This is an extra bonus post because, as if to underline what I said yesterday, this – or rather these as there are two of them on offer – popped up on eBay as well.

Abram Games vintage United Nations hunger poster

It’s a brilliant piece of design, but would I ever frame it and hang it on the wall?  Not really.  I don’t even want to just buy it and own it and stash it with all the ones that live under the spare bed,  Perhaps my taste simply isn’t good enough.

And in case you’re thinking that £50 seems a bit of a steal for this, even on the Bay, double check the dimensions.  It’s only 20 x 15 (ish, it seems to have shrunk a bit in the wash).

Mmmm, 1976 never looked so good

Sold on eBay this weekend*, proof that poster design hadn’t gone into a complete decline by the 1970s, in the shape of this wonderful London Zoo poster by Abram Games.

Abram Games Zoo poster

I think this is great, and that’s a bit of a rare event.  Because, in my mind, Abram Games is rather like oysters or Gainsborough.  Everyone else thinks they’re wonderful, and I know I’m supposed to think that they’re fabulous as well, but I can’t do it.  I can admire them, I can see why other people pay lots of money for them (ish) but I just don’t like them that much.  With Abram Games, his posters are great pieces of design, but more often than not they feel to me a bit worthy, if not dour, and I wouldn’t necessarily want them hanging on my wall.  This, however, has a real lightness of touch which makes it a pleasure to look at – and the tiger (edit: of course that’s what it is) is smiling.  Who wouldn’t want to live with that.

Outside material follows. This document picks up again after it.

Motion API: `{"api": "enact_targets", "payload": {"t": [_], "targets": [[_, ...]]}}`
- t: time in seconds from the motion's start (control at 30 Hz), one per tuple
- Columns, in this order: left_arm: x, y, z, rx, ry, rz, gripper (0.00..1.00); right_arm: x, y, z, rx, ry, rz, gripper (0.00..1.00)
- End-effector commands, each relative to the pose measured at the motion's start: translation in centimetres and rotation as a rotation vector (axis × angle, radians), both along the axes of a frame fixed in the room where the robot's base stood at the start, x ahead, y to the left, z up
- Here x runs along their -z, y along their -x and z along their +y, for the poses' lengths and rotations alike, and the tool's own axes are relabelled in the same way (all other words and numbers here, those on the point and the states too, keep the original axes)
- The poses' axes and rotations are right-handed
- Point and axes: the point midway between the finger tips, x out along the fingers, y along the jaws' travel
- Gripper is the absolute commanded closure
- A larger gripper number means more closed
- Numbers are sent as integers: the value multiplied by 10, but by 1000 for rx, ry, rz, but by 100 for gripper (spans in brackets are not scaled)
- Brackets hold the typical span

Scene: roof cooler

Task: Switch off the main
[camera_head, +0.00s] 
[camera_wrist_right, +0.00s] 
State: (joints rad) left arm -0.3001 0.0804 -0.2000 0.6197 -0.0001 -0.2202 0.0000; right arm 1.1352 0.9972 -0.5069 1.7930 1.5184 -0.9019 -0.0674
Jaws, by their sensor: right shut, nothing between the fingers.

Another surprise about this auction was the finishing price of just over £156, which felt quite low.  This isn’t just because it’s a lovely poster of a kind which doesn’t come up that often, but also because of idiosyncracies of eBay keyword search.  Named designers sell much better than good design, and Games seems to be –  correct me if you think otherwise – the top search in posters.  So a bit of a surprise that this didn’t turn into a more expensive battle.

If all of that fuzziness and folding is giving you a headache, by the way, this is what it ought to look like in focus and with a bit of light restoration.

Abram Games Zoo poster nice

Rather nice.

*You will notice as this blog goes on that I’ll point you to some eBay auctions while they’re going on, and to others after they’ve finished.  This may be a bit infuriating – for which I apologise – but it doesn’t take the mind of Einstein to work out that it rather depends on whether or not we’ve decided to bid on them.  These days, it’s hard enough to pick up a bargain on eBay without inviting half the internet (or, as things stand at the moment, the rather smaller number of readers of this blog) to bid on the posters we’re after as well.

Why would you want to buy a poster?

I could say quite a lot about railwayana and other transport obsessives.  And even more about eBay.  But for now, it’s enough just to say that one reason to buy a poster might be to decorate your bus.  Yes, you heard me right there.

two bus posters

That’s why this eBay seller is suggesting you buy these.  The left hand one is a pretty grim bit of 1970s brown, but the other one isn’t bad at all, particularly for £1.99 + postage.  And there are nine, so you can all have one.  Even if you haven’t got a Routemaster.

The Lord Mayor’s Show poster is by Peter Roberson who did a fair amount for London Transport, including this

when did you last see your velasquez?

which is about as wonderfully 1956 as it is possible to be.